Согласитесь, для этой страны было бы счастьем, если бы агрессивная толпа в 2011 г. ворвалась в дворец Асада и порвала в клочья всех, кто там находился и носил погоны, а в течении недели повстанцы отловили и забили насмерть всех тамошних гестаповцев, проволочив их окровавленные тушки по улицам городов. Да, это выглядело бы неаппетитно, было бы проявлением средневековой дикости и вызвало бы осуждение чувствительной западной интеллигенции. Но тот ад, который там творится уже почти 10 лет – не хуже ли это в тысячи раз самой жестокой расправы над псами, охраняющими трон?
Венесула – в ту же копилку. Жертвами насилия, хаоса и голода стали уже десятки тысячи мирных граждан. Пять миллионов беженцев создали большие проблемы соседним странам. Если бы вместо слизняка Гуайдо вождем оппозиции оказался какой-нибудь кровавый маньяк, поведший массы на президентский дворец, то погибли бы сотни мирных протестантов.

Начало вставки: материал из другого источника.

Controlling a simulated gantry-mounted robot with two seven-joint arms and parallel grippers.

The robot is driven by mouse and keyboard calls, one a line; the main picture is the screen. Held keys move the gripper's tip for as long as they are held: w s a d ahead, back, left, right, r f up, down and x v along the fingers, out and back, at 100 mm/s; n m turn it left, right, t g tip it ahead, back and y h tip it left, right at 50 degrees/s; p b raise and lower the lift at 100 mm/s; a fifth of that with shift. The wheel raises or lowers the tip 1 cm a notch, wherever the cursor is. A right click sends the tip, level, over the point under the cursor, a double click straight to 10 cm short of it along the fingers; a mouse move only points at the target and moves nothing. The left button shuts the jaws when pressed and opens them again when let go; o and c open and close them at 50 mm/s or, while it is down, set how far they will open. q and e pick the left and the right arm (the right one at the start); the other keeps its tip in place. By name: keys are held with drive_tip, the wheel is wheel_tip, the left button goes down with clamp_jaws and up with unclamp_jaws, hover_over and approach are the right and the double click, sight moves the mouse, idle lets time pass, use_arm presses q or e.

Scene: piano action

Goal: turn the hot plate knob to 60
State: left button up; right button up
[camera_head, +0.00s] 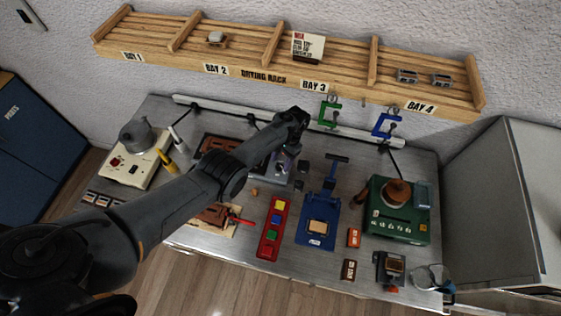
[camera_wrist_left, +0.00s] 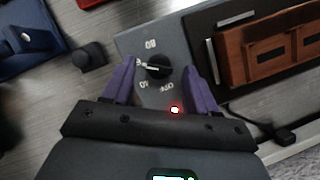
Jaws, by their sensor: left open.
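The hot plate (camera_wrist_left: 137,42) is a grey box with a dark top on the bench. Its black round knob (camera_wrist_left: 158,66) shows in the left wrist view, with printed marks around it that look like 80, 40 and OFF. A pale mark sits at the knob's left side; I cannot tell whether it is a pointer or a number. A red light glows below the knob. My left gripper (camera_wrist_left: 158,78) is open, its purple fingers on either side of the knob with visible gaps. In the head view my left gripper (camera_head: 284,160) is over the hot plate, largely hiding it. My right gripper is not in view.
A brown wooden block (camera_wrist_left: 273,53) lies on the hot plate's dark top. A small black block (camera_wrist_left: 92,55) and a blue device (camera_wrist_left: 28,28) stand to the left in the wrist view. In the head view, a red button strip (camera_head: 273,228) and a green box (camera_head: 398,222) occupy the bench.

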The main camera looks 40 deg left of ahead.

После озверевшая толпа растерзала бы и Мадуро, и тысячи его защитников. Но кровавая баня длилась бы от силы несколько дней, и в результате страна получила бы шанс на возвращение к нормальной жизни. А так Венесуэла просто превратилась в Сомали. Хотя, нет,аналогия довольно бледная. Венесуэла на сегодняшний день - самая большая зона гуманитарной катастрофы на планете.
Я могу привести еще много примеров, когда решительное и кровавое насилие – это самый гуманный способ решения проблемы. Но, полагаю, мои усилия совершенно излишни. Омоновское зверье в Белоруссии доводит эту мысль до людей гораздо более доходчиво, чем я. И те быстро взрослеют. Надеюсь, что белорусское восстание победит с минимальным количеством трупов, и что большинство трупов будут в черной форме зондер-ментов.
P. S. Все же для полноты картины дополню. Пожалуй, последний шанс разрешить противостояние в Белоруссии в пользу восставших "бархатными" стредствами дает феминизация протеста. Если днем на улицу выйдут десятки тысяч граждан, и впереди будут идти женщины (примерно так было в Киргизии), это способно демотивировать даже лукашистов. Но, повторюсь, я не пытаюсь давать из своего далека советов, тем более приказов. Решать самим белорусам.